Aliasing occurs when a high-frequency signal is sampled at a much lower frequency,
appearing as a lower frequency than the original signal.
"AliasingSines" by
Moxfyre is licensed under
CC BY-SA 3.0
Aliasing can cause serious problems when recording analog waveforms. For example, consider an audio recording application. If an inaudibly high-frequency sound is present when the recording is made, it can be aliased into an audible sound, introducing noise.
To avoid aliasing, an anti-aliasing filter is recommended. An anti-aliasing filter is an analog filter, which filters the incoming signal before sampling. This filter should attempt to block any frequencies above the Nyquist rate of the sampler, ensuring that any signal present can be recorded by the sampler.
The Lala reference design includes a second-order Butterworth low-pass filter for anti-aliasing. This filter effectively blocks frequencies above 8kHz. If the sampler is run at 16kHz, this filter is effective in preventing any high-frequency noise from being aliased into the signal.
Frequency Response of the Lala anti-aliasing filter. Plot generated by Analog Devices’ Filter Design Wizard
Even if your application doesn’t focus on audio, it’s important to consider aliasing. Just as this phenomenon can take inaudibly high-frequency noise from a microphone and move it into the audible band, it can also move high-frequency noise from power supply ripple or load transients and move it into the frequency range of interest.
The key to recording and playing back ‘clean’ analog waveforms is to provide ‘clean’ power to all portions of your analog design. Noise on the power supply of any components that touch the analog signal will be transferred, to some degree, into the analog signal. There are many sources of noise that affect the power supply. Load transients and ground noise are two very dominant sources of noise that affect every design.
The most significant source of noise in your design will probably be load transients on your power supply. Many parts of an Internet-connected device (the WiFi radio and processor, as well as other components your design may include, such as a SPI Flash) draw current from the power supply in large, sudden spikes, causing the entire power rail to ring. When this ringing reaches the analog portions of your design, it will cause noise. To minimize noise from load transients:
Use bypass and filter capacitors as recommended on all major components in your design Bypass capacitors filter high-frequency noise. On devices which exhibit substantial load transients, bypass capacitors help prevent that noise from reaching the power supply rail. On other devices not causing transients, bypass capacitors help prevent noise on the rail from reaching the component.
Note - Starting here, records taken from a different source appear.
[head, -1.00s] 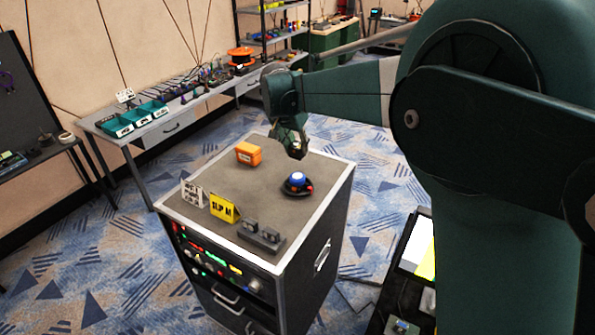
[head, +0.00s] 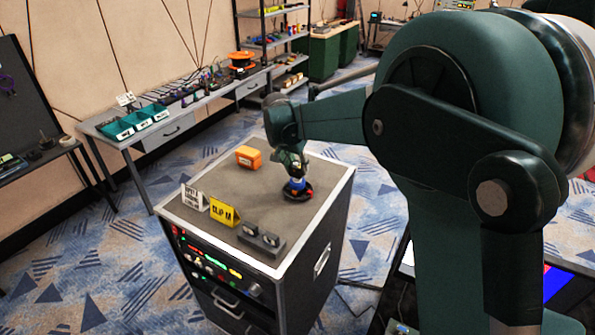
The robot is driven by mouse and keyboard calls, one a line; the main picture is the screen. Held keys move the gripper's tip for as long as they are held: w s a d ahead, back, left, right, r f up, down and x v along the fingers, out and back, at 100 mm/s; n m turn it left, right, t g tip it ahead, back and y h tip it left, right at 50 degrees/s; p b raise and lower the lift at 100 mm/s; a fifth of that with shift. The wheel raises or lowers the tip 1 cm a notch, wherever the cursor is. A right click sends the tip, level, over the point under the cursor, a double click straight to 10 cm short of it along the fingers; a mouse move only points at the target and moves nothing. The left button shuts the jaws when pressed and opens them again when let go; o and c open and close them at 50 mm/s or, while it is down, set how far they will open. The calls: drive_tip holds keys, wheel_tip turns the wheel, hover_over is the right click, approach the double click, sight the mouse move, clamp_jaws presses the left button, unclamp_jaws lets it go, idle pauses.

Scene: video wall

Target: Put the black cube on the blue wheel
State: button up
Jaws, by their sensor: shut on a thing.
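The blue wheel (head: 297,184) sits on a round black base with red and orange parts, on the right of the cabinet top. My gripper (head: 293,169) is directly above the wheel, pointing down, with its fingertips close to it. The gripper is shut on a small dark thing, which I take to be the black cube. The cube is mostly hidden between the fingers and too small to make out clearly. I cannot tell whether it touches the wheel.
An orange box (head: 248,157) stands at the back of the cabinet top (head: 222,182). A white sign (head: 194,198) and a yellow sign (head: 218,205) stand at the front left. A dark block with small grey pieces (head: 261,239) lies at the front edge. The middle is clear.

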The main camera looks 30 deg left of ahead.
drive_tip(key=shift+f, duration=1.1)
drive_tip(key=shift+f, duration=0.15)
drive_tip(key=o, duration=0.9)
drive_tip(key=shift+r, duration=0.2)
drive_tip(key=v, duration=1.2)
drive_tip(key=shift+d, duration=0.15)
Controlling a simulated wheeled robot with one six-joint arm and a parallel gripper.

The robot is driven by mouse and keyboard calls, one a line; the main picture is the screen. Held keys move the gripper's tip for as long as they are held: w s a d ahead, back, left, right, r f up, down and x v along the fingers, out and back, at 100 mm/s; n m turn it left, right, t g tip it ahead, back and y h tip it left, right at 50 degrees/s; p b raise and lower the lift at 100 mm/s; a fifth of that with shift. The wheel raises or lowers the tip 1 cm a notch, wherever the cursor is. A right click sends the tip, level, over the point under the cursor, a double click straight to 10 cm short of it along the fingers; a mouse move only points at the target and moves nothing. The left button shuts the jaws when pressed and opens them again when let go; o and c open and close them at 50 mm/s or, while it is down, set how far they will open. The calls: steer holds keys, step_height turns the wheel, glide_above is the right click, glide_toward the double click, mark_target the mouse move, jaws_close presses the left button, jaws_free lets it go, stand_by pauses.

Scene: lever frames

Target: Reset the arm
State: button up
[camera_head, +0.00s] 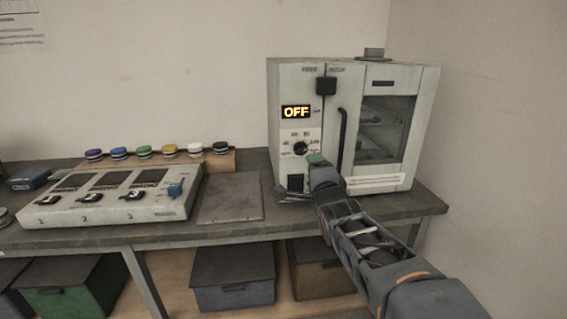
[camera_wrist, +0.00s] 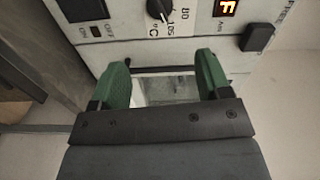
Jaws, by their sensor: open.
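My gripper (camera_wrist: 160,85) is open and empty in the wrist view, its two green fingers spread apart in front of the oven's panel. In the head view my arm reaches in from the lower right, and the gripper (camera_head: 317,160) is close to the oven's lower front. I cannot tell whether it touches the oven. The oven (camera_head: 297,80) is a pale grey box with a glass door at the right. Its display (camera_head: 296,112) reads OFF. A black dial (camera_head: 301,148) sits below the display, and it also shows in the wrist view (camera_wrist: 159,10).
The bench (camera_head: 235,233) carries a numbered control box (camera_head: 110,212) at the left and a flat grey plate (camera_head: 230,197) beside the oven. Several colored-lid jars stand on a wooden rack (camera_head: 190,161) behind. Lidded bins, one blue (camera_head: 233,295), sit under the bench.

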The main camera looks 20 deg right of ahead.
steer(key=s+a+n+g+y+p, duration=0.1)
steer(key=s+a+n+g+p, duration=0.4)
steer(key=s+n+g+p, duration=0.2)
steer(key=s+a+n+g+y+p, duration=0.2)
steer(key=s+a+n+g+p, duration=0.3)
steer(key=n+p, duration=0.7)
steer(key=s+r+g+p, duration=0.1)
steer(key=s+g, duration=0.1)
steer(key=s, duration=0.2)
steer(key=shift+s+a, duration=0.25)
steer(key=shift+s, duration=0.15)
Separate your power supply rail into a Digital domain and an Analog domain The analog portions of a design often require much less power than the digital or high-power portions of the design, so it’s often possible and practical to use a separate power supply to drive the analog portions of the design. This can provide excellent isolation for devices in the analog domain from load transients caused by high-power devices in the digital domain. This is covered in greater detail shortly.
When current passes through a power or ground path in your design, it will cause a potential difference across that trace; this is simply Ohm’s Law: V = IR. If there is a potential difference between the ground connection at one part and the ground connection at another, the difference is noise. Measures that can be taken to reduce this noise include:
The best way to deal with noise from load transients is to avoid the load transients all together. For maximum isolation between noisy digital components and sensitive analog components, consider using separate power supply rails for these two domains.
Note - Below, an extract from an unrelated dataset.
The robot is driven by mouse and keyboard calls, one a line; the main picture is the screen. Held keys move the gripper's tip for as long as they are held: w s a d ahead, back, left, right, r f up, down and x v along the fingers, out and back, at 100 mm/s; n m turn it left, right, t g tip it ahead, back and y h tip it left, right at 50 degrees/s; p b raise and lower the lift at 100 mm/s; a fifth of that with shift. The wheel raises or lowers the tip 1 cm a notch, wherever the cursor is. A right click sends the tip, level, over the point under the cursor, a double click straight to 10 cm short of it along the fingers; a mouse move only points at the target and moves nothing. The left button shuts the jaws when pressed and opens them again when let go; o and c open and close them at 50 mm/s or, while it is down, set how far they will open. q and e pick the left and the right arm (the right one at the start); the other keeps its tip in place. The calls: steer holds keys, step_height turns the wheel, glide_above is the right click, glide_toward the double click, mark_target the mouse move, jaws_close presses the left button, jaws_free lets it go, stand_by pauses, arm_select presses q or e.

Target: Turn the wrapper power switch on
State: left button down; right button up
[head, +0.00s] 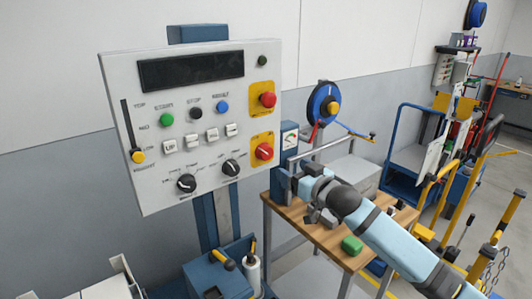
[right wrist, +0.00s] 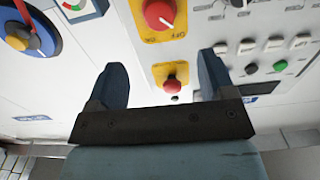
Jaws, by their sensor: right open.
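The grey control panel (head: 215,130) stands upright on a blue post. On its right side a red rotary knob on a yellow plate (head: 263,151) looks like the power switch. In the right wrist view the knob (right wrist: 160,14) is at the top, with small lettering that seems to include OFF; its white mark points down and right towards that lettering. A red mushroom button (head: 268,99) is above the knob. My right gripper (head: 283,182) is open and empty, below and right of the knob. In the right wrist view its fingers (right wrist: 163,78) flank the button, apart from the knob. My left gripper is out of view.
A gauge box (head: 289,138) is fixed beside the panel's right edge, close to my gripper. A blue reel (head: 325,104) hangs on the wall. A wooden-topped table (head: 330,240) with small items stands below my right arm. A blue tool bin (head: 220,278) is below the panel.

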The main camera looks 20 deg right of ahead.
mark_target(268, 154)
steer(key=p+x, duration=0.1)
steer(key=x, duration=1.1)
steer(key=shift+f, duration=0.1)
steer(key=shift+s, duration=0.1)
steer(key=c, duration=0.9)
In designs which are always-on, where battery life is not a critical parameter, providing separate analog and digital rails can be very simple. In this case, the 3.3V supply for the imp and other high-power components may be regulated with a DC/DC switching regulator or an LDO, depending on power and cost requirements. The analog supply can then be generated with an entirely separate power supply. An LDO is an especially good fit for creating an analog rail, as it does not generate ripple as a switching regulator does.
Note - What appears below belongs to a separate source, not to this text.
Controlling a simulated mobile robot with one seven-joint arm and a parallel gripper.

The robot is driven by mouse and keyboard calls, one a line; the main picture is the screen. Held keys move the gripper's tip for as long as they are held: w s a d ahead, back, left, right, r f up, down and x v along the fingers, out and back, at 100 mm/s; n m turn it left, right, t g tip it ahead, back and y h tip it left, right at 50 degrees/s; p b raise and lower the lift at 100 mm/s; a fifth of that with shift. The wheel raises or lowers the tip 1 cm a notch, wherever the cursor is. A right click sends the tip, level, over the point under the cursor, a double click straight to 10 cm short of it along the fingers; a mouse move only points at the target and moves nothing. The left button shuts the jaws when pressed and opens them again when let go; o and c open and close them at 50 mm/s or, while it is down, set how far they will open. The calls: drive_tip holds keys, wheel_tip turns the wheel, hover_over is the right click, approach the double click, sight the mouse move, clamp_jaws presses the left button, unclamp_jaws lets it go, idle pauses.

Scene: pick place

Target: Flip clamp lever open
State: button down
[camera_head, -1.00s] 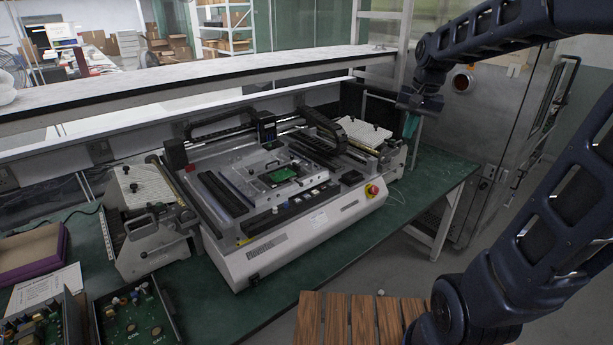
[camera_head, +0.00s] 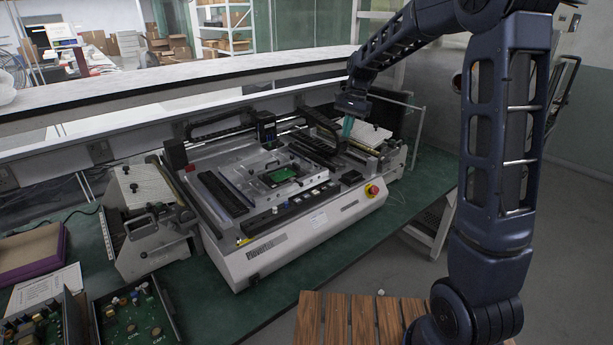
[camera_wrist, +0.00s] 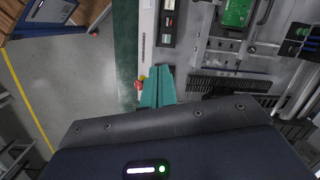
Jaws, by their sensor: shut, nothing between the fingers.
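A green circuit board (camera_head: 284,174) sits in a metal frame on the grey bench machine (camera_head: 300,222). The board also shows at the top of the wrist view (camera_wrist: 237,12). A dark curved handle (camera_wrist: 265,10) lies beside the board there; I cannot tell whether it is the clamp lever or how it is set. My gripper (camera_head: 347,127) is above the right rear part of the machine, apart from the board. Its teal fingers (camera_wrist: 158,86) are shut and empty, and show near the red and yellow stop button in the wrist view.
The stop button (camera_head: 372,190) sits at the machine's front right corner. A black gantry (camera_head: 265,130) stands behind the board. Side units flank the machine on the left (camera_head: 150,210) and right (camera_head: 368,135). Open circuit boxes (camera_head: 135,315) lie at front left.

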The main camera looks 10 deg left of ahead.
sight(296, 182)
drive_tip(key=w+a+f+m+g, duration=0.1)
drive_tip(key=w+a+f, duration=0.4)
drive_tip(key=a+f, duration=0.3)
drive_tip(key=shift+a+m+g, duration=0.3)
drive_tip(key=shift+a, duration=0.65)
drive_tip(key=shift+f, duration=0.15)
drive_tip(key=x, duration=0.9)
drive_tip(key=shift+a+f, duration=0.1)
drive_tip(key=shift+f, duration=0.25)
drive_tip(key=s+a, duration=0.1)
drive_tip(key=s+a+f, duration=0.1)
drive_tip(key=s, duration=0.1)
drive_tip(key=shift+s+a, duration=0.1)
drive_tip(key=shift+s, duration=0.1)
Example Block Diagram: Separate Analog and Digital Supplies
In some cases, it may not be practical or possible to derive separate analog and digital rails as shown above. There are still options for isolating analog components from digital noise:
Analog Rail derived from Digital Rail with an LDO; the LDO acts as a filter. Note that this is not possible with some imps.
A Pi Filter
imps have has several separate power domains internally, which are broken out differently depending type of imp being used. For most applications, it is simplest to tie these domains together externally. In applications which use a separate analog supply rail. However, the analog supply may also be used to supply the reference voltage for the imp. The specific electrical requirements for each imp type should always be taken from the datasheet for that type of imp.
The internal power domains of the imp:
Name | Role |
---|---|
VDD | Digital Power Rail. Provides power for the Processor, WiFi Radio, and other parts |
VDDA | Analog Power Rail. Provides power for the ADCs, DACs, internal timing, and other parts |
VREF | Reference Voltage. Provides a reference for the ADCs and DACs |
A DC/DC switching power supply operates by switching current through an inductor. Switching DC/DC converters naturally create some ripple as the inductor in the power supply is switched and the output capacitor is charged and discharged. While this ripple is typically very high-frequency (into the tens of megahertz), this noise will be aliased down to lower frequency ranges when sampled. Worse still, because this noise effects the very components used to implement an anti-aliasing filter, the anti-aliasing filter will not protect against it.
The recommended layout for the TPS62172, a commonly used DC/DC Buck Power Supply IC, from TI’s Datasheet
Keep vulnerable components away from the inductor The inductor in a switching power supply can magnetically couple with other components in your circuit, particularly those with high inductance, such as long traces. When two inductors magnetically couple, the resulting circuit is effectively a transformer, allowing noise to move between two electrically unconnected nets. To avoid this, keep sensitive components away from the switching power supply, follow the recommended power supply layout, and be sure to use decoupling capacitors throughout your design.
If possible, use an LDO to provide the analog supply Because an LDO does not work by switching current through an inductor, it produces less ripple and removes the vulnerability to inductive coupling.
Crosstalk occurs when two electrical nets inductively couple, causing the signal on one net to bleed into the other. High-frequency signals are more likely to cause crosstalk, as inductive coupling happens more readily at high frequency. To minimize the risk of inductive coupling and crosstalk, keep high-frequency nets physically separated from sensitive analog traces.
Early versions of the imp include a pair of pins that is especially susceptible to crosstalk. For each of these pairs, if one of the pins is used for high-speed or analog signalling, the other should not be.
imp Type | Pin Pair |
---|---|
imp001 | 1 and 2 |
imp002 | 1 and 2 |
imp003 | A and B |
Later imps (imp004m and up) are not affected this way.